It is that time of the year again, when championships are decided in European football. The Bundesliga was completed last weekend. The Premier League, Primera division and Serie A clubs wrap it up this coming weekend. And, right after that, there is the Champions league final.
Many of these decisive matches add considerable pressure on each player. As managers, coaches, and fans, we know this. We also have good intuitive insights into the effects of pressure. But do we have any fact-based knowledge? Do we know how elite footballers typically behave under severe pressure? Answers can be found in the most intense pressure situation any footballer can imagine – the penalty shootout.

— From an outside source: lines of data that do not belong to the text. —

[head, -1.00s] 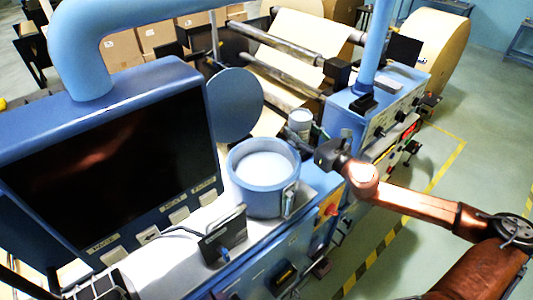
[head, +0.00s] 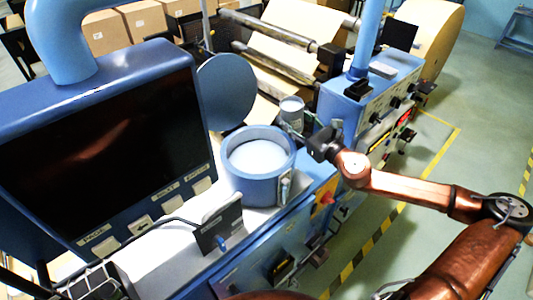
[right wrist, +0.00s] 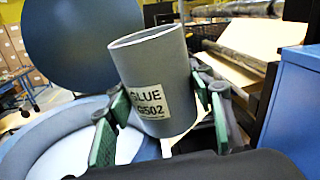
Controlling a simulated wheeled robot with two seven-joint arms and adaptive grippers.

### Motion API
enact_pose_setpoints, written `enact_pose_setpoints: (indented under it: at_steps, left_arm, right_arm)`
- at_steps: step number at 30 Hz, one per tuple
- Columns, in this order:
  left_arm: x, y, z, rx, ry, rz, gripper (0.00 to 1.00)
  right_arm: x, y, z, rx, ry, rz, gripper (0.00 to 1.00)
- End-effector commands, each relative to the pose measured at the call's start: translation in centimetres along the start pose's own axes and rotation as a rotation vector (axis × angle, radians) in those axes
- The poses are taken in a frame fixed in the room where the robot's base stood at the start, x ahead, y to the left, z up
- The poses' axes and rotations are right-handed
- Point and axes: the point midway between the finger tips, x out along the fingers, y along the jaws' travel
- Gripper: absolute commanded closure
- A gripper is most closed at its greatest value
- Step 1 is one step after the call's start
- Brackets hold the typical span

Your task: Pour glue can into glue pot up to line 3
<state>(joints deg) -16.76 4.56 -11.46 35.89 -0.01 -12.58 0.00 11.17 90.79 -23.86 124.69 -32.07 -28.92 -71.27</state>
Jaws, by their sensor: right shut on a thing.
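The glue can (head: 291,113) is a grey open-topped cylinder. Its label reads GLUE G502 in the right wrist view (right wrist: 151,102), where its top leans a little to the left. My right gripper (head: 308,135) is shut on the can, with green finger pads on both sides of it (right wrist: 166,118). The glue pot (head: 262,187) is a round blue vessel with a pale surface inside; the can is beside its far right rim. The pot's sight gauge (head: 286,187) is on its front right side; its lines are too small to read. My left gripper is not in view.
A round blue disc (head: 226,92) stands behind the pot. A dark screen (head: 100,150) is at left, and a small dark panel (head: 218,230) stands in front of the pot. A blue control box (head: 350,105) and rollers (head: 275,65) lie beyond the can.

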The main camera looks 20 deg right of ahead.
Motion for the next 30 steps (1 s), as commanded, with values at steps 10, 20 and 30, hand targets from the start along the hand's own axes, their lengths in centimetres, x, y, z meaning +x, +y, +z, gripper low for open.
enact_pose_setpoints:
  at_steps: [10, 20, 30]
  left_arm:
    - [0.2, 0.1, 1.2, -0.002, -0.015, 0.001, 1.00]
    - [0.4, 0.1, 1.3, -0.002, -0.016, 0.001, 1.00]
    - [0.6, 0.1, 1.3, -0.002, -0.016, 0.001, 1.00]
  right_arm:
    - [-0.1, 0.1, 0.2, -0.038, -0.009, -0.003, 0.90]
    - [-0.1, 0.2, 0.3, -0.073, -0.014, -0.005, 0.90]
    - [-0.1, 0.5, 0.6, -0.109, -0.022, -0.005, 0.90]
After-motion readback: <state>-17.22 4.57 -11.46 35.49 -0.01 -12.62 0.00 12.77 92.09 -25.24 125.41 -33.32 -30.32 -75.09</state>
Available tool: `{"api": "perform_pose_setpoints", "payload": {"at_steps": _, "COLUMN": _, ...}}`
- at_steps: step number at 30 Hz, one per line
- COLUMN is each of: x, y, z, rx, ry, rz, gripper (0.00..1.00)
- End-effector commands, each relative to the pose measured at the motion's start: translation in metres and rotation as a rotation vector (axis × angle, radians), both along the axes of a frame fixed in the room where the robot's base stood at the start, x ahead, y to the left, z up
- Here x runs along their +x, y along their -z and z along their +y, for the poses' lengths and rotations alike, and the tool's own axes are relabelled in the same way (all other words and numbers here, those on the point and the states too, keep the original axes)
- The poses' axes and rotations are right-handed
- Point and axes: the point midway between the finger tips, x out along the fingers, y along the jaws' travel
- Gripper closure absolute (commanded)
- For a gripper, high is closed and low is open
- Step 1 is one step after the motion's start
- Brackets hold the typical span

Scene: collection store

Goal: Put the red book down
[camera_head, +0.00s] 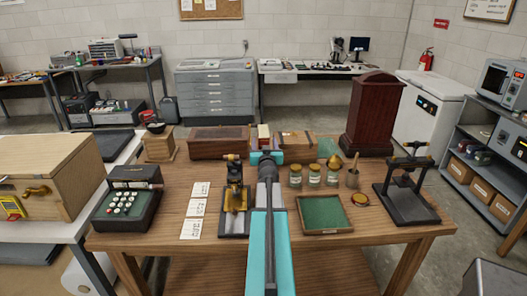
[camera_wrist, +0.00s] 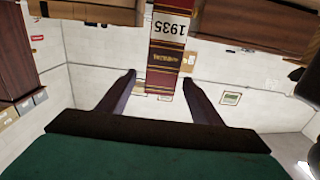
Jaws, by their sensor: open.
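The red book (camera_wrist: 164,55) has a dark red spine with gold lettering and a white label reading 1935, seen upside down in the wrist view. In the head view it appears as a small red and cream shape (camera_head: 264,131) near the back of the wooden table, just beyond my gripper (camera_head: 266,158). My gripper also shows in the wrist view (camera_wrist: 159,79), open, with one finger on each side of the book and a visible gap at each side. My arm hides part of the table below the book in the head view.
On the wooden table (camera_head: 330,259), a brown chest (camera_head: 220,142) and a wooden box (camera_head: 297,146) flank the book. A brass instrument (camera_head: 236,195), several jars (camera_head: 314,175) and a green-lined tray (camera_head: 324,213) stand nearer. A tall dark red cabinet (camera_head: 374,113) stands at back right.

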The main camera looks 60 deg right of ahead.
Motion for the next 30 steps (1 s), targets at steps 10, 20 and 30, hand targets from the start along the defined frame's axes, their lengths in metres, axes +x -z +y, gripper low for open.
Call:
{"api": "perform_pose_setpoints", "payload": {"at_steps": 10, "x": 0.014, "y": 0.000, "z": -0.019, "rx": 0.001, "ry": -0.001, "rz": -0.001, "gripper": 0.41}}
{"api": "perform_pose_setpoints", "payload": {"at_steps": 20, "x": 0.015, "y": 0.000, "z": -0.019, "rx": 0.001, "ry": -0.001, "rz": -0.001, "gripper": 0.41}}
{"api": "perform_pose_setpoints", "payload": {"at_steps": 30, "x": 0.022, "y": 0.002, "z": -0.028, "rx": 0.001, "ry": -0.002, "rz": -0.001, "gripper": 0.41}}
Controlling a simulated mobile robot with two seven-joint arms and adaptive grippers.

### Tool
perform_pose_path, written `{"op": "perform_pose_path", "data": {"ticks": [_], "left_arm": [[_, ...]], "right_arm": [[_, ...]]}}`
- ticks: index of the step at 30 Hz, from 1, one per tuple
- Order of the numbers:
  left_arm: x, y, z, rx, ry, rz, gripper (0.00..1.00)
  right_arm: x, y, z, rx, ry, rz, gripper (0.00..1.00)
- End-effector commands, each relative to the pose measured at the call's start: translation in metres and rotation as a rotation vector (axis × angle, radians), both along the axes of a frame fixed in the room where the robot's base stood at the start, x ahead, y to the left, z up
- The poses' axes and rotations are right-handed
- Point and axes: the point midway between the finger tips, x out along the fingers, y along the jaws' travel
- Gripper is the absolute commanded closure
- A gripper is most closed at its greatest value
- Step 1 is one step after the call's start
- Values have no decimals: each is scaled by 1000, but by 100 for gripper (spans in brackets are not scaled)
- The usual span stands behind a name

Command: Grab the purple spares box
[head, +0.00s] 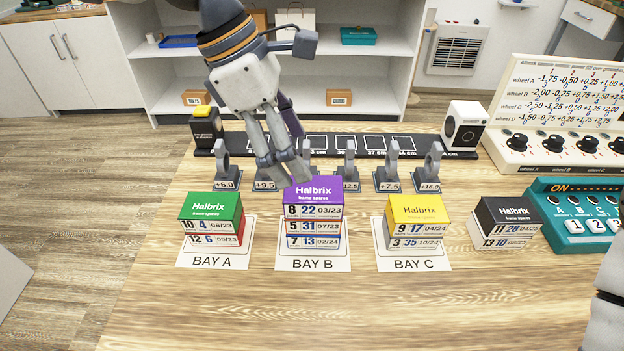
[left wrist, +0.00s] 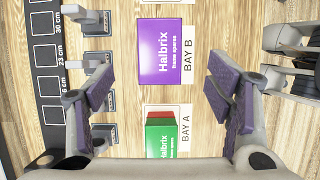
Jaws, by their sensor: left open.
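The purple spares box (head: 314,191) is the top of a stack of several boxes on the BAY B card (head: 313,264). Its front reads 8 22 03/23. It also shows in the left wrist view (left wrist: 160,50), top face towards the camera. My left gripper (head: 284,170) is open and empty, pointing down above and slightly behind the purple box, its tips overlapping the box's rear left edge in the head view. In the left wrist view the gripper (left wrist: 156,92) has its fingers wide apart, with the purple box ahead between their lines.
A green box (head: 212,206) on a red one stands at BAY A, a yellow box (head: 418,208) at BAY C, a black-topped stack (head: 507,212) further right. Ring holders (head: 433,170) line the back. A teal console (head: 585,215) is at right. The table front is clear.

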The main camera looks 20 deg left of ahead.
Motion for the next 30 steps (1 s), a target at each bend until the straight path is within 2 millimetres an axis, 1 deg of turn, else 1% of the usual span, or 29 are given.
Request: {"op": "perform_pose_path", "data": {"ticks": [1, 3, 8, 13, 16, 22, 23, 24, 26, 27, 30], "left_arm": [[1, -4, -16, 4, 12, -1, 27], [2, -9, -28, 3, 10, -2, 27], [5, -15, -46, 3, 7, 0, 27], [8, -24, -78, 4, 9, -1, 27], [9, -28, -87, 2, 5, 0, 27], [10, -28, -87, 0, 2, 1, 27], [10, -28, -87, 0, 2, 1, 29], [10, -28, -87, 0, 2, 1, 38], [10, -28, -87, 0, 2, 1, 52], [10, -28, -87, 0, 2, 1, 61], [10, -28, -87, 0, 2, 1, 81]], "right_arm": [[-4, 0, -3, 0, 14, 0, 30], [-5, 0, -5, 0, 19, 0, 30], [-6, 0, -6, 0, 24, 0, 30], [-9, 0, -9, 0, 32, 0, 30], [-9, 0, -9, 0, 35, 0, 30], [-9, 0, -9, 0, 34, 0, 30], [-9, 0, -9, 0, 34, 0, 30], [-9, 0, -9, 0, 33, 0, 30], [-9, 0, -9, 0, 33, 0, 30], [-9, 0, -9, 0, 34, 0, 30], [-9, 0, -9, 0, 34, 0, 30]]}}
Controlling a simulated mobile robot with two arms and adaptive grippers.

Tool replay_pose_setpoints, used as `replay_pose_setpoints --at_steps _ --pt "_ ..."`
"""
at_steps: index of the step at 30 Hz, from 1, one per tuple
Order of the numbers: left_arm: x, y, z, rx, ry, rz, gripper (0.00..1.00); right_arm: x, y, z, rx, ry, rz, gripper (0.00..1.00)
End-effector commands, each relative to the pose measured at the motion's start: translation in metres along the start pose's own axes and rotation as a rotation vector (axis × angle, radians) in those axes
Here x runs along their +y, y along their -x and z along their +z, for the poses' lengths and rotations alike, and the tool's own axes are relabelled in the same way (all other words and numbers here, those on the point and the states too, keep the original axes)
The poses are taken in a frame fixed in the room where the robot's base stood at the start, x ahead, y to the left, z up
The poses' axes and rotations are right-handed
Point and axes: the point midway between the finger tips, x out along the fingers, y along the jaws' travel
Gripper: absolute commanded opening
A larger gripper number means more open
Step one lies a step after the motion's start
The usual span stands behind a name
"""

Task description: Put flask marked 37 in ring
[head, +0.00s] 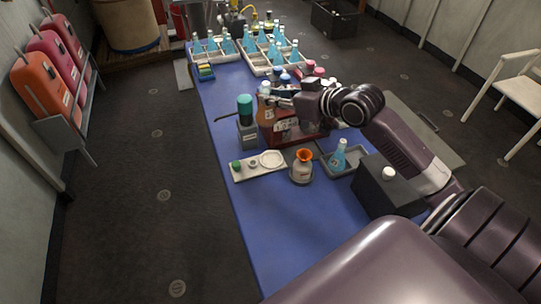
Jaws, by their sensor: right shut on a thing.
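My right gripper (281,102) reaches in from the right over the blue table. It is shut on an amber flask (265,108) with a pale top, which looks upright; part of it is hidden, and I cannot read its number. A white ring (271,159) lies on a white plate (243,173) with a green button, nearer to me than the gripper. A blue flask (338,159) stands in a grey tray (353,168) on the right. More blue flasks (276,54) stand in white racks at the far end. My left gripper is not in view.
A teal-capped grey device (246,124) stands behind the plate. A black box (387,187) is at the right edge. The blue table (285,225) is clear at the near end.

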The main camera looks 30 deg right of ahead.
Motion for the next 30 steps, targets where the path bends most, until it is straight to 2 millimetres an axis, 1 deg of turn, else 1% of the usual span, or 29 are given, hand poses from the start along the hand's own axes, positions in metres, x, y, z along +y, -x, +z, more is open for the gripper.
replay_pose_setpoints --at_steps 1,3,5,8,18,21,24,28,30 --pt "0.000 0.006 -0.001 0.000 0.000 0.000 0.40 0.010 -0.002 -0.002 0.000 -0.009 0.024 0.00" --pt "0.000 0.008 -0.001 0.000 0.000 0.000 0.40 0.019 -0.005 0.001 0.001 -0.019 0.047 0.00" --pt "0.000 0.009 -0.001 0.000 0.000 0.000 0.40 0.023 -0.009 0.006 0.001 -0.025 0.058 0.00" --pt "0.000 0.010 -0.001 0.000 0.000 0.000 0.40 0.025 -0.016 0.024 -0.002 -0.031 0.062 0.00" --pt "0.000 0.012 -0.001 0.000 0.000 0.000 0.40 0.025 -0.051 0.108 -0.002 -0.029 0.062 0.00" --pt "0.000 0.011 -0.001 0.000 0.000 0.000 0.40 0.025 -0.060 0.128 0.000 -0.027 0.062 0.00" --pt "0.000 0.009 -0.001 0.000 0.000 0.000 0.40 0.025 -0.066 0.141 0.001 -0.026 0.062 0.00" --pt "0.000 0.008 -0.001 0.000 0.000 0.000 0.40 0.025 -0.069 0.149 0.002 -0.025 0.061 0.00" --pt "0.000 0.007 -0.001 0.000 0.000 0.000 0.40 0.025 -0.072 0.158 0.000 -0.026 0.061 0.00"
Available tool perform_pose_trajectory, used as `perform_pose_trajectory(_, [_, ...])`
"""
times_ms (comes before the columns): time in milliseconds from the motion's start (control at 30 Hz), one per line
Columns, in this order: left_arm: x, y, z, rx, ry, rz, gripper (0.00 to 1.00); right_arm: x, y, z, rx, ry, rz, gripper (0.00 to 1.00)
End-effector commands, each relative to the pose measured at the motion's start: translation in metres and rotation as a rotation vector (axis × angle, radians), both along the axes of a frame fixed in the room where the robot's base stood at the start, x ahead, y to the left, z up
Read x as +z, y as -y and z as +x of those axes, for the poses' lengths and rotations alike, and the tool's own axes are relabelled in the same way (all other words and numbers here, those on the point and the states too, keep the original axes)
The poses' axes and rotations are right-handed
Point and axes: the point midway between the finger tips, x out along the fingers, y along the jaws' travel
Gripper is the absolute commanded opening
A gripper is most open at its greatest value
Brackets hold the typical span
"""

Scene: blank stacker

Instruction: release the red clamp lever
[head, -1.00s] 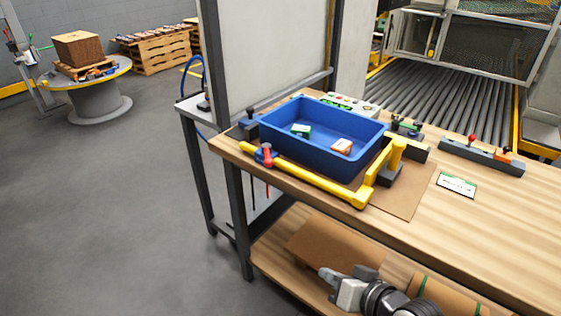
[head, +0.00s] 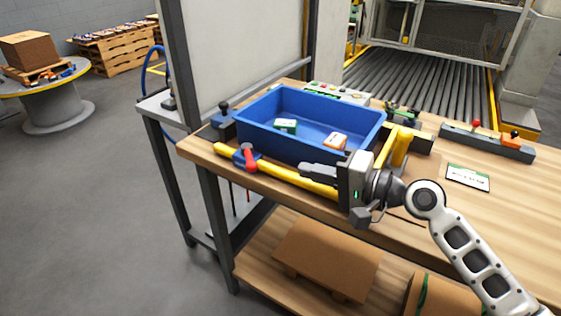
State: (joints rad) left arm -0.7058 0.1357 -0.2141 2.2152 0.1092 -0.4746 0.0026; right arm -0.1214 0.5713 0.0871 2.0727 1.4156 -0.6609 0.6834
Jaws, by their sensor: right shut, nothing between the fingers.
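The red clamp lever (head: 249,159) sits on a blue clamp body at the left part of a yellow bar (head: 285,176). The bar runs along the front of a blue bin (head: 262,139) on the workbench. My right gripper (head: 303,171) is shut and empty. It points left, in front of the bin and over the yellow bar, to the right of the red lever and apart from it. The gripper hides part of the bar's right half. My left gripper is not in view.
The bin holds a green-and-white box (head: 286,125) and an orange-and-white box (head: 335,141). A label card (head: 468,177) lies on the bench (head: 520,195). Flat cardboard (head: 325,257) lies on the lower shelf.

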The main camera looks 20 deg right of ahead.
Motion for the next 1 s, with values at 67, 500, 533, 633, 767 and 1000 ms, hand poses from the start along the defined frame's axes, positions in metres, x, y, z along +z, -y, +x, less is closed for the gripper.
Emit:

Geir Jordet writes of how the pressure involved in penalty kicks affect even the top players in world football.
If the pressure is high enough, elite players choke
From our data base, containing almost 400 kicks from all the penalty shootouts ever held in the World Cup, the Euro and the Champions League, we see that players generally underperform when pressure peaks. For example, on high-pressure penalties where a miss will instantly produce a loss, players only score on about 55% of their attempts. In contrast, on penalties where a goal will secure a win, players convert almost 95% of their attempts into goals. This difference is vast and clearly illustrates the impact that thinking about consequences has on performance.
What can we learn from this? Even highly elite performers occasionally choke. Not surprisingly, in high-pressure situations, being absorbed in the negative consequences of one’s actions comes with a hefty cost, and focusing on the positives is particularly important.
High-status players are more vulnerable to choking
An even stronger lesson comes from the effect of status. When John Terry stepped up to take Chelsea’s fifth shot in the 2008 Champions League final penalty shootout, history told us that he had a 25% chance of scoring. That is an astonishingly low figure. How can that be?
The fact is that in penalty shootouts, the most internationally recognized players (i.e., players who have won a prestigious individual award) score considerably fewer goals than players with lower status. The examples are many. Diego Maradona, Michel Platini, Marco van Basten, and Roberto Baggio were all fantastic players – who consistently delivered within the first 90 minutes – but got it wrong on that one shot in their careers when it was most important to get it right. Furthermore, defenders generally score fewer goals in penalty shootouts (68%), compared to forwards (80%). This difference is higher, though, when we look at only the high-status players. The majority of high-status forwards maintains an average level of performance (73% goals), while high-status defenders flop and only score on 25% of their attempts. Many high-status defenders have reached their position because of excellent dueling, tackling, and leadership – very different qualities from those required when he is one-on-one with the goalkeeper from 11 meters away. Thus, when people expect them to deliver, they may not have the skills to match, and the pressure becomes incredibly high.
What can we learn from this? A superstar – your number one performer, logically, will feel more responsibility than others in deciding moments of a competition. With added responsibility comes added pressure and if this is combined with average or low skill in that specific situation, the odds become, as we have seen, dismal.